Updates to our Terms of Use

We are updating our Terms of Use. Please carefully review the updated Terms before proceeding to our website.

Thursday, March 28, 2024 | Back issues
Courthouse News Service Courthouse News Service

PA Congressman, Son Battle Feds on Separate Fronts

PHILADELPHIA (CN) - The Justice Department exchanged shots with a congressman and his son today, formally indicting Rep. Chaka Fattah, D-PA, on the same morning the son - charged with tax fraud - filed suit against the government for due-process violations.

Fattah's indictment includes four of his associates and comes after a six-year investigation into misappropriation of campaign funds from his 2007 mayoral bid and illegal horse-trading.

The 85-page, 29-count indictment claims Fattah used campaign funds to repay his son's college debts, extinguish money owed to lobbyists by promising them federal grants - and repaid campaign money with government charity funds.

"By misusing campaign funds, misappropriating government funds, accepting bribes, and committing bank fraud, as alleged in the indictment, Congressman Fattah and his co-conspirators have betrayed the public trust and undermined faith in government," U.S. Attorney Zane Memger said in a statement.

"I have never as an elected official been involved in any illegal activity, any misappropriation of funds," Fattah told the Associated Press.

An indictment has been expected since 2014, when documents connected with conspiracy charges against Fattah's campaign consultant, Tom Lindenfeld, revealed the consultant admitted to helping someone identified only as "Elected Official A" - widely assumed to be Rep. Fattah.

Meanwhile, the younger Fattah - himself indicted for under-reporting income to pay off $30,000 in gambling debts - filed suit against the government, making similar allegations to those dismissed by a federal judge last year.

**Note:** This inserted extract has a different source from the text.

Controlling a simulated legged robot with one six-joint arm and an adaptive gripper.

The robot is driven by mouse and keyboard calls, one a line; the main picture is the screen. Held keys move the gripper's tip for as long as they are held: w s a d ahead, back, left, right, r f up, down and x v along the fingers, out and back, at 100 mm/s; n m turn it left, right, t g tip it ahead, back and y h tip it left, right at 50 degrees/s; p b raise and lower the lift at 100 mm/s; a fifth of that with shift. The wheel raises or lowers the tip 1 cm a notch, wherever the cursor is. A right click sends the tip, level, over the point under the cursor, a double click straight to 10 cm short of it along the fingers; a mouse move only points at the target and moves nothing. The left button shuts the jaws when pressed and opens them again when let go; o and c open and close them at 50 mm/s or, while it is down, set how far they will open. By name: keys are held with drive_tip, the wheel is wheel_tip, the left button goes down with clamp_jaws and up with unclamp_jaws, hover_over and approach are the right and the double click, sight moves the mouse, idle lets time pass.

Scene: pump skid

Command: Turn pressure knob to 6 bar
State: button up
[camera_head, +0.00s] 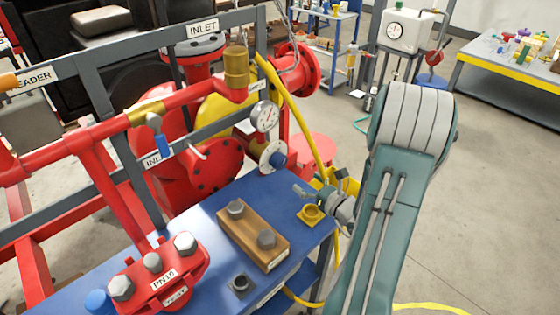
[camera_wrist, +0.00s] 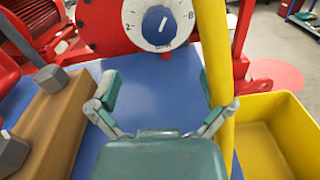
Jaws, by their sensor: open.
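The pressure knob is blue (camera_wrist: 160,25) with a white pointer mark, on a round white dial (camera_wrist: 132,14) at the top of the wrist view. The mark tilts slightly right of straight up. The dial's upper part is cut off, so the full scale is hidden. In the head view the blue knob (camera_head: 279,161) faces right, on its white dial (camera_head: 266,153) at the back edge of the blue table. My gripper (camera_wrist: 157,90) is open and empty, its fingers spread, with the knob ahead of it and apart. In the head view my gripper (camera_head: 307,190) is right of the knob.
A yellow pipe (camera_wrist: 215,60) runs close by my right finger, and a yellow bin (camera_wrist: 275,125) stands right of it. A wooden block (camera_head: 253,237) with bolts, a yellow fitting (camera_head: 311,214) and a red flange (camera_head: 160,275) are on the blue table (camera_head: 210,205). A pressure gauge (camera_head: 265,116) is above the knob.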

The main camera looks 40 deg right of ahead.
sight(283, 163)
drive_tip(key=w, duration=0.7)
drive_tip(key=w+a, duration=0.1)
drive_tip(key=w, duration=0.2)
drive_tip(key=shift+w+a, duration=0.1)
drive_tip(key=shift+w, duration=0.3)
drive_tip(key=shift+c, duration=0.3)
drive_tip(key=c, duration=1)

In a complaint filed pro se, Fattah Jr. claims federal agents tipped off the media that they would be handing him his charges. He says this preemptively turning accusations against him into a public perp walk that cost business revenue - and his ability to retain counsel at Drinker Biddle & Reath - before he had the opportunity to refute the allegations.

District Judge Timothy Savage dismissed the first action, finding that Fattah Jr. had not made a valid claim under the Privacy Act and that the court did not have subject-matter jurisdiction for the specific statute the son claimed the government violated.

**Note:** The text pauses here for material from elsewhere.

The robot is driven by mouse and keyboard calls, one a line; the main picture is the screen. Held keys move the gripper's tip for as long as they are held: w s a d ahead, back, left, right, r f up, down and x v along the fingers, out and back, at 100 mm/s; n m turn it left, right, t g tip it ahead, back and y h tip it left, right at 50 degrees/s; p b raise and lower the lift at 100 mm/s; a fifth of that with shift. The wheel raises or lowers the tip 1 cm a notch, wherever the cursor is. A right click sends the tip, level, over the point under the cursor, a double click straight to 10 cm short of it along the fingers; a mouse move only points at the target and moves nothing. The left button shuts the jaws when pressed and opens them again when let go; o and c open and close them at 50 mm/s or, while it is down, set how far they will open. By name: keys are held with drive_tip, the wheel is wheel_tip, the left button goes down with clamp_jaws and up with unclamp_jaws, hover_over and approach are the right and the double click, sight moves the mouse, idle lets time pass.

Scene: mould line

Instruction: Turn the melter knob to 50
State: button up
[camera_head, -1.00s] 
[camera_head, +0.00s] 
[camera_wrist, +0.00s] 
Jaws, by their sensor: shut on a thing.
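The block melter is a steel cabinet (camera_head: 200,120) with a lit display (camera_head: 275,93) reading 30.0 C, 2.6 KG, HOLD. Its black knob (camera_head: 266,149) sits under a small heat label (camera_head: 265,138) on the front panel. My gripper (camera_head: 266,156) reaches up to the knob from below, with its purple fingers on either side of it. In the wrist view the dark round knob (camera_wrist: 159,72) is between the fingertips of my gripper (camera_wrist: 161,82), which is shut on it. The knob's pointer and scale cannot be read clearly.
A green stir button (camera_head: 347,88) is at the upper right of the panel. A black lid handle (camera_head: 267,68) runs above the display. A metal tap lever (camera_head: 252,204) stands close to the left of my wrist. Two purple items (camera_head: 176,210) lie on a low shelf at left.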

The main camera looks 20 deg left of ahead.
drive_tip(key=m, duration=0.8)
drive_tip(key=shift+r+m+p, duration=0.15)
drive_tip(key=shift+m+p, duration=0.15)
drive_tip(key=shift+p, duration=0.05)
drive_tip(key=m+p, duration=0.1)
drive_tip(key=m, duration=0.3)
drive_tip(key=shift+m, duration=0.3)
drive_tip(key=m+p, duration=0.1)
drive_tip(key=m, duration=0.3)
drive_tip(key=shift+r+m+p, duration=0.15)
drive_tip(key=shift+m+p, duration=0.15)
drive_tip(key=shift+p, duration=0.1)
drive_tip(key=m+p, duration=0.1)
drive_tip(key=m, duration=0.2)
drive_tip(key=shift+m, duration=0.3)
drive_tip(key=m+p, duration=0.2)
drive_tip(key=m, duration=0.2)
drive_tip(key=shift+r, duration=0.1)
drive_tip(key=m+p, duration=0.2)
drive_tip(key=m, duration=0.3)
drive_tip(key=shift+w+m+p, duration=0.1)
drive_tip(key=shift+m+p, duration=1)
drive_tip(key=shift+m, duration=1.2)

Fattah Jr.'s new complaint includes a new statute that bars disclosing confidential tax information.

"The media disclosure, as described in the related case, destroyed Mr. Fattah's income and reputation," Fattah Jr. says in the complaint, adding that his 2011 gross income of $315,675 dwindled to $16,891 in 2012.

"In 2015, Mr. Fattah has not received any income," the complaint states.

Categories / Uncategorized

Subscribe to Closing Arguments

Sign up for new weekly newsletter Closing Arguments to get the latest about ongoing trials, major litigation and hot cases and rulings in courthouses around the U.S. and the world.

Loading...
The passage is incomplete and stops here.